Le hasard minutieusement préparé de mes vacances estivales m'a amené à participer le 2 juillet à la randonnée des cols Azuréens, organisée par l'Amicale Cycliste de Cannes La Bocca.

Départ aux aurores, pour 200 km, prés de la piste cyclable Louison Bobet, réservée à la compétition, curieux anneau de bitume au tracé incertain, à mi-chemin entre le vélodrome et la route utilitaire.

Direction le massif du Tanneron, via Pégomas. Cette première ascension nous laisse le loisir d'admirer les points de vue sur la vallée de la Siagne, dans le jour naissant. C'est aussi l'occasion de lier connaissance avec Gérard, de l'A.C. Grassais, et secrétaire du C.D. 06, qui va se révéler un guide précieux et efficace au cours de ces randonnées.

Puis, nous redescendons, longeons le lac de St Cassien, passons Fayence et Seillans, pour aborder le col de St Arnoux (643 m), ardu mais ombragé. Le soleil commençant à chauffer, mes accompagnateurs du pays recommandent la halte bidon à la fontaine ombragée de Bargemont, au pied du col de Bel Homme (951 m). Au sommet, 6 km plus loin, ravitaillement léger, avant de traverser le camp militaire de Canjuers.

Peu après, Gérard, grand chasseur de cols devant l'éternel, propose une légère variante au parcours officiel qui me permettra d'ajouter le Collet de Subert à la liste annuelle que j'enverrai au Sieur Dusseau dès les premiers frimas, pour le compte du Club des Cent Cols. Nous revenons aussitôt après dans le droit chemin pour gravir le col de Clavel et le col de Siron, et arriver au contrôle ravito que nos estomacs attendent avec impatience.

L'accueil y est chaleureux ; on nous propose des chaises à l'ombre, on nous chouchoute, et comme il y a moins de monde que prévu, les portions sont généreuses ; bref, c'est le luxe !

Il faut cependant repartir, et c'est tout doucement que nous nous arrachons à ce plateau de St Thyrs qu'orne une petite chapelle.

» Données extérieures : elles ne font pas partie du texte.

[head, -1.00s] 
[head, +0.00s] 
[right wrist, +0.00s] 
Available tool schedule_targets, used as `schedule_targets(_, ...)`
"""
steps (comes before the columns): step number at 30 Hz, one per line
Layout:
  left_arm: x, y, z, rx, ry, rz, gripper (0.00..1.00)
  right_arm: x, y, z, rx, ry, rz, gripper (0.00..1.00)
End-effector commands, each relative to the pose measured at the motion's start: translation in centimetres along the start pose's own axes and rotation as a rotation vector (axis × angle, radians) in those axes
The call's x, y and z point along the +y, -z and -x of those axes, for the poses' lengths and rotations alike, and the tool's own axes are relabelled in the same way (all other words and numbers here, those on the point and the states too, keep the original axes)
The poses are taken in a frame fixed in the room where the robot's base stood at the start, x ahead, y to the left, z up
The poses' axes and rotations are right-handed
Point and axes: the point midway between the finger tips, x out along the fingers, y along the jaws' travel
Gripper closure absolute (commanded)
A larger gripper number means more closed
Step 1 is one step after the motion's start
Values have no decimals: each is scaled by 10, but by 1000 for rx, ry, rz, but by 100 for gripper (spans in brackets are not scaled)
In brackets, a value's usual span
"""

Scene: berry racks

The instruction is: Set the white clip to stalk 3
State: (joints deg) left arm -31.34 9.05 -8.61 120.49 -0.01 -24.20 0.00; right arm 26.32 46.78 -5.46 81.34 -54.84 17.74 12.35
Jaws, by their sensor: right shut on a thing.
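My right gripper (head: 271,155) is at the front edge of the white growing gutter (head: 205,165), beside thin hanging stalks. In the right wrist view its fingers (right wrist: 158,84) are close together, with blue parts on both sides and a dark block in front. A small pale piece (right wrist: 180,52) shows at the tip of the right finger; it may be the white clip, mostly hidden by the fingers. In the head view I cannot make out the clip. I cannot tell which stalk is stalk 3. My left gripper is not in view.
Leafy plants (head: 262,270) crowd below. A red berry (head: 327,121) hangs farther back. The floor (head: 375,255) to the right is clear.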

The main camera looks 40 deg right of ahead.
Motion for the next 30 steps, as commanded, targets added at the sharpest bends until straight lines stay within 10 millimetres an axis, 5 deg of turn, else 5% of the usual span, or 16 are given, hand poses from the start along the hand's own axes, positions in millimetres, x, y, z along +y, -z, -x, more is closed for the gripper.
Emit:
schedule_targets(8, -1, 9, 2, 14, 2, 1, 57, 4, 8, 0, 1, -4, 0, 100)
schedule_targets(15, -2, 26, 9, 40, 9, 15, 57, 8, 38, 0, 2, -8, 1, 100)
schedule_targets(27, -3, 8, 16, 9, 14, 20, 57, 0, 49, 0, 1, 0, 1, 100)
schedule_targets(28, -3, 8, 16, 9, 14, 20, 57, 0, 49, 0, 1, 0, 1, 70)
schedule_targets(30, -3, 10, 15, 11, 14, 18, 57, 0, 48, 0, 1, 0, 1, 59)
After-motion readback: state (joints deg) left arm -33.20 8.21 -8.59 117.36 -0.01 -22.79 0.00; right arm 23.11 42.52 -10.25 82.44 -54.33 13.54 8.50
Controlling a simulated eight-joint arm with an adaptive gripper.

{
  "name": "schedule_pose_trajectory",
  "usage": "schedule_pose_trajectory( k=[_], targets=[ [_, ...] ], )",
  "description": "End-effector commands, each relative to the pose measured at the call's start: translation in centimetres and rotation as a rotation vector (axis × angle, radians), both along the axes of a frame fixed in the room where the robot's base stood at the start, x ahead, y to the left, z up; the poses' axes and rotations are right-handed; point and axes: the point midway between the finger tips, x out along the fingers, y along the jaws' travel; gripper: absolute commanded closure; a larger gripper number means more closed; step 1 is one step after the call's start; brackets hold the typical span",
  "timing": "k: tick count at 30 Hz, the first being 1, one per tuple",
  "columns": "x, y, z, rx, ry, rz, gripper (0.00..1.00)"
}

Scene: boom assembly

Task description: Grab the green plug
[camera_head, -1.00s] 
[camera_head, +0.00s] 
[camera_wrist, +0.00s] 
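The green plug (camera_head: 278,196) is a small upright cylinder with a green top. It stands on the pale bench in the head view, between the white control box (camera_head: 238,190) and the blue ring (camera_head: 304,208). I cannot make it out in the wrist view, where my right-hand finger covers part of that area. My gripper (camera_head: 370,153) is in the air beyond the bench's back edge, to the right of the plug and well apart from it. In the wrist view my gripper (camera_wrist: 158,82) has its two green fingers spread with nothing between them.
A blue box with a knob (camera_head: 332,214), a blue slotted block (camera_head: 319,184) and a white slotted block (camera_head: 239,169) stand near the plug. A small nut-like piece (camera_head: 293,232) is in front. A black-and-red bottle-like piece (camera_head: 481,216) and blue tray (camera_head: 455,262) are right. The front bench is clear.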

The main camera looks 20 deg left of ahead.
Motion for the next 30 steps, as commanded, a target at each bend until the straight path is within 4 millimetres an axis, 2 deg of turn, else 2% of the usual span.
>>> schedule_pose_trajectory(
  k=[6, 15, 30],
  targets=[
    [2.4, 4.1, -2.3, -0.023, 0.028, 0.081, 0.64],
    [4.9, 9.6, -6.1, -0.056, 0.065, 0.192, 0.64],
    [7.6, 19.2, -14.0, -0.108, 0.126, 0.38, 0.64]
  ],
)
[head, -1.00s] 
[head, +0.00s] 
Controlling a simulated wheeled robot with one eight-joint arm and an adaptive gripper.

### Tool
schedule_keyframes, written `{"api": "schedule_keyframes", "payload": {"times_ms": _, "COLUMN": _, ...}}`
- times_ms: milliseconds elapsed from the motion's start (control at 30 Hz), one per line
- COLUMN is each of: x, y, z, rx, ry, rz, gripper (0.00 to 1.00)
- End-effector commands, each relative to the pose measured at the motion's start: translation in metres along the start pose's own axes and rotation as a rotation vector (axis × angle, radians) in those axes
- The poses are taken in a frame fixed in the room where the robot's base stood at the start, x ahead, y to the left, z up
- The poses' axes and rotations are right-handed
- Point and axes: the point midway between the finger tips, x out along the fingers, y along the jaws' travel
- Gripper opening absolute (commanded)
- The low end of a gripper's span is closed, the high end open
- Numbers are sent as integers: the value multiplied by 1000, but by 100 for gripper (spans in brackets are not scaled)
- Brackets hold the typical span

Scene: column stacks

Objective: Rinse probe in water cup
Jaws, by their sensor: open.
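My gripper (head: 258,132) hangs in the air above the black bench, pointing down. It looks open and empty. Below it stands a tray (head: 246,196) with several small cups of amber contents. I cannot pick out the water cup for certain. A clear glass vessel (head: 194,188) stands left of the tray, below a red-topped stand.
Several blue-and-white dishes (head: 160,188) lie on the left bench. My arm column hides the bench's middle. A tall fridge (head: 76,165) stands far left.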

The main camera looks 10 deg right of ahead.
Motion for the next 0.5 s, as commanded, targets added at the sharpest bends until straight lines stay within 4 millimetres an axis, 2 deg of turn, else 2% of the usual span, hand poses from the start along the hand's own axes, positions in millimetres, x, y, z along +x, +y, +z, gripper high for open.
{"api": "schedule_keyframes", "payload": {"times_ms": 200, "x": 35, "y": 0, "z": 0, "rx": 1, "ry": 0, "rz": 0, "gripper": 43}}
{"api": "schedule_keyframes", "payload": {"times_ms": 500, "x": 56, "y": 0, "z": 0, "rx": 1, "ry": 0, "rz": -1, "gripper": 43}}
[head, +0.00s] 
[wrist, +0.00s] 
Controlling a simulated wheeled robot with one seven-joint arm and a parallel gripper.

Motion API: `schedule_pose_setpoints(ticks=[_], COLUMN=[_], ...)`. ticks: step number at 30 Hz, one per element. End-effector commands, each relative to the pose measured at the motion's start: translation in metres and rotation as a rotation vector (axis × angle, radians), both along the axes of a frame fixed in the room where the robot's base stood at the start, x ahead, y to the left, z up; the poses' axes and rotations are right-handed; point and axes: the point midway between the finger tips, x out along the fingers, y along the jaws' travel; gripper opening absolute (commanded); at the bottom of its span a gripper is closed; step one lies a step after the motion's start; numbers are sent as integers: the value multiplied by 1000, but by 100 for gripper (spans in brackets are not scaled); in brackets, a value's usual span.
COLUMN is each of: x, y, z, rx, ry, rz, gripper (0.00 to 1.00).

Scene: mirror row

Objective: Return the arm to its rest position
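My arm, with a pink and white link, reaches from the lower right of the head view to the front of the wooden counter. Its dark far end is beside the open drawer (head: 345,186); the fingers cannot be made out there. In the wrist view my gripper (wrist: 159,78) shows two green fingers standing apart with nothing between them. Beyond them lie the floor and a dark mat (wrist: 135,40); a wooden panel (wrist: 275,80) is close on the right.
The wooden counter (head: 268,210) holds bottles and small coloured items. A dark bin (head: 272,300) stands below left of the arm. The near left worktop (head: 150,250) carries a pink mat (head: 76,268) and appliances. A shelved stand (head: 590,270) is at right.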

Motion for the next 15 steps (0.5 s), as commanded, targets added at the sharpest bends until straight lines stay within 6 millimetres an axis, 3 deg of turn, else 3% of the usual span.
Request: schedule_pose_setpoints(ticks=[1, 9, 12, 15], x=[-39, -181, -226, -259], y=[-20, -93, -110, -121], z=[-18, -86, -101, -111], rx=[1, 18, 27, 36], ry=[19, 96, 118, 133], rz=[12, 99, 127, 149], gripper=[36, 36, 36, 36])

Nous redescendons sur Castellane, " dominée par son roc, gigantesque falaise de calcaire ", pour longer ensuite le lac artificiel du barrage de Chaudanne, aux eaux d'un vert profond, en passant sous quelques tunnels. Suit l'ascension du col de St Barnabé (1367 m) rude dans sa première partie, plus cool après Demandolx où nous n'avons pas omis de remplir les bidons. Contrôle au sommet en plein courant d'air glacial. Le soleil, si généreux ce matin, semble d'ailleurs vouloir se planquer derrière de gros nuages noirs, annonciateurs de catastrophes météo.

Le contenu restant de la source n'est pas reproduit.